Request: All of the listing below must be repeated word for word. Pictures are the only thing to omit.

Collected data:
_ _ _ _ _ _ _

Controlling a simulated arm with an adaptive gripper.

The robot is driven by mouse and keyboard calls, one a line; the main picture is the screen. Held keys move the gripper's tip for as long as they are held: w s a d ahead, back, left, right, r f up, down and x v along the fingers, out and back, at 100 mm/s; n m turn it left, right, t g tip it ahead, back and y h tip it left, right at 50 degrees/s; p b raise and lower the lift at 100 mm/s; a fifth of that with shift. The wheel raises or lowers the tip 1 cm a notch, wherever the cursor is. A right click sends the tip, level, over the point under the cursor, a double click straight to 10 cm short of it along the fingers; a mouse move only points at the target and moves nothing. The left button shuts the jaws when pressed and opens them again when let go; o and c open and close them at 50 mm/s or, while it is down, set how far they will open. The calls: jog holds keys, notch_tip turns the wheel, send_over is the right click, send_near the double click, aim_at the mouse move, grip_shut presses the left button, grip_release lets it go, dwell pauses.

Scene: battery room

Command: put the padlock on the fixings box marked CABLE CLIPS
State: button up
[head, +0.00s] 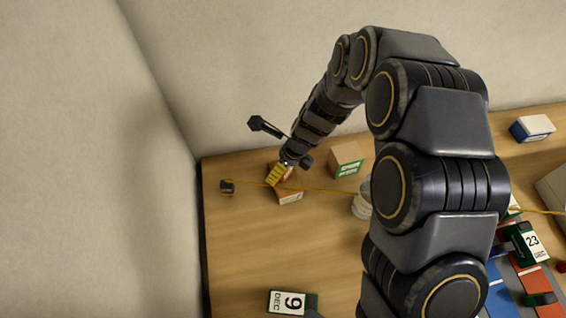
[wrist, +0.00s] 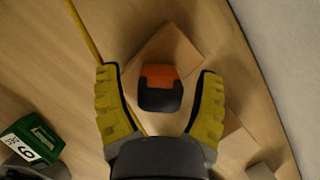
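My gripper (head: 280,175) is at the left part of the table, above a small cardboard box (head: 291,197) with a pale label. In the wrist view its two yellow fingers (wrist: 160,103) are spread open. Between them is an orange and black object (wrist: 160,92), which looks like the padlock, with a gap on each side. It appears to rest on a cardboard box top (wrist: 180,50); contact is hard to tell. Another cardboard box (head: 346,160) with a green label stands to the right. I cannot read either box's label.
A yellow line crosses the table from a small black item (head: 227,187) past my gripper. A calendar block showing DEC 9 (head: 290,302) stands in front. A white container (head: 362,205) is partly behind my arm. Walls border the table at left and back.

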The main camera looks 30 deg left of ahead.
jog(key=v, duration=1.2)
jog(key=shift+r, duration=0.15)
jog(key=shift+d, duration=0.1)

_ _ _ _ _ _ _

Result for this task:
Controlling a simulated arm with an adaptive gripper.

The robot is driven by mouse and keyboard calls, one a line; the main picture is the screen. Held keys move the gripper's tip for as long as they are held: w s a d ahead, back, left, right, r f up, down and x v along the fingers, out and back, at 100 mm/s; n m turn it left, right, t g tip it ahead, back and y h tip it left, right at 50 degrees/s; p b raise and lower the lift at 100 mm/s; a fifth of that with shift. The wheel raises or lowers the tip 1 cm a notch, wherever the cursor is. A right click sends the tip, level, over the point under the cursor, a double click straight to 10 cm short of it along the fingers; a mouse move only points at the target and moves nothing. The left button shuts the jaws when pressed and opens them again when let go; o and c open and close them at 50 mm/s or, while it is down, set how far they will open. The calls: jog holds keys, notch_tip turns the wheel, send_over is the right click, send_near the double click, aim_at the mouse move, grip_shut presses the left button, grip_release lets it go, dwell pauses.

Scene: battery room

Command: put the padlock on the fixings box marked CABLE CLIPS
State: button up
[head, +0.00s] 
[wrist, +0.00s] 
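My gripper (head: 280,175) is at the left part of the table, above a small cardboard box (head: 291,197) with a pale label. In the wrist view its two yellow fingers (wrist: 160,103) are spread open. Between them is an orange and black object (wrist: 160,92), which looks like the padlock, with a gap on each side. It appears to rest on a cardboard box top (wrist: 180,50); contact is hard to tell. Another cardboard box (head: 346,160) with a green label stands to the right. I cannot read either box's label.
A yellow line crosses the table from a small black item (head: 227,187) past my gripper. A calendar block showing DEC 9 (head: 290,302) stands in front. A white container (head: 362,205) is partly behind my arm. Walls border the table at left and back.

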The main camera looks 30 deg left of ahead.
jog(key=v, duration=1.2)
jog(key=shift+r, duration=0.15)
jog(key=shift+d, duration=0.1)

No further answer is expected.